Der gelernte Baggerfahrer griff also einige Male zum Telefonhörer. Er rief seine Brüder an - einer wohnt im selben Haus, ein zweiter in der nächsten Nachbarschaft - sowie andere kurdische Familien aus Neustadt. Alle seien sofort bereit gewesen zu helfen. Über die Hochwasser-Hotline erfuhren sie: In Eilenburg werden kräftige Hände zum Zupacken gebraucht. Und so setzen sich seit dem 28. August nahezu täglich zwischen neun und zwölf kurdische Männer in den Zug und unterstützen jene, die von der Jahrhundertflut bis ins Mark getroffen wurden.

"Meist teilen wir uns auf einzelne Familien auf, stemmen in beschädigten Häusern Wände weg, reißen Fußböden raus, versuchen Keller trocken zu legen", erzählt Hussiyn Mohammad. "Wir helfen auch bei der Reinigung der Straßen, holen sauberes Wasser, verteilen Essen, entleeren Sandsäcke." Kurzum: Es werde getan, was nötig ist. "Und wir arbeiten noch so lange dort, wie wir gebraucht werden."

Natürlich legt er auch zu Hause die Hände nicht in den Schoß, sagt Hussiyn Mohammad, und zum ersten Mal stiehlt sich ein Lächeln in sein Gesicht. "In einem Zehn-Personen-Haushalt gibt es immer zu tun." Auch in der Schule, die mehrere seiner Kinder besuchen, greife er häufig zu, führe kleinere Reparaturen aus, sorge auf dem Hof mit für Ordnung. Natürlich, sagt der Kurde auch und lächelt nun nicht mehr, hätte er gern einen festen Job. Er besitze eine Arbeitserlaubnis, doch eine Anstellung zu finden, sei sehr schwer.
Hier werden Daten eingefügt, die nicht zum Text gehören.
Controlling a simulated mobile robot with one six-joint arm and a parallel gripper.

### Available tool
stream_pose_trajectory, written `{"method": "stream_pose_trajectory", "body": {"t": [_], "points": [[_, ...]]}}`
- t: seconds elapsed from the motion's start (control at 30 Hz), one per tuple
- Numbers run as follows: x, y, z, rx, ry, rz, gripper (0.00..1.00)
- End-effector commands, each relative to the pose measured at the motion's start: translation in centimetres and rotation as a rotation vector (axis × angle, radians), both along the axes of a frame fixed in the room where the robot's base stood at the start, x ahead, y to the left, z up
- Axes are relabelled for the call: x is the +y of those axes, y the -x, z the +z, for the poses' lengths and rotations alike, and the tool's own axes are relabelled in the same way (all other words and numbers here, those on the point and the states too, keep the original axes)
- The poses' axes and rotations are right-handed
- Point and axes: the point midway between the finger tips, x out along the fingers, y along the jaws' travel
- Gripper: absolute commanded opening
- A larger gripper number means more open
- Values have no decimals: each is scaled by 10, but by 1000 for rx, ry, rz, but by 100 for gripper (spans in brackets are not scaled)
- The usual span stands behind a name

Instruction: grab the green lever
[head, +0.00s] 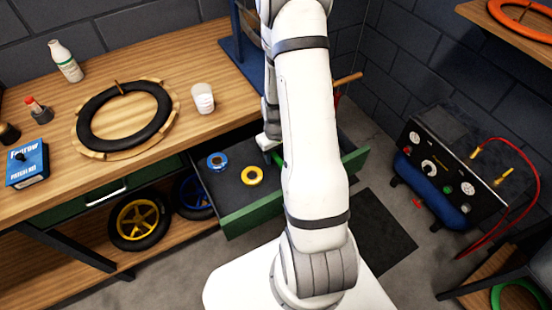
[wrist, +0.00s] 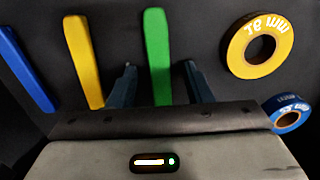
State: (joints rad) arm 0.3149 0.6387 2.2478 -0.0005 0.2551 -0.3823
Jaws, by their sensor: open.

Vorerst haben er und seine Landsleute in Eilenburg noch viel zu tun. Und das sei keine einseitige Sache, betont Hussiyn Mohammad. Er unterstütze dort nicht nur andere Menschen, ihm werde auch etwas gegeben: das Gefühl, gebraucht zu werden. "Man fühlt sich einfach gut, wenn man helfen kann."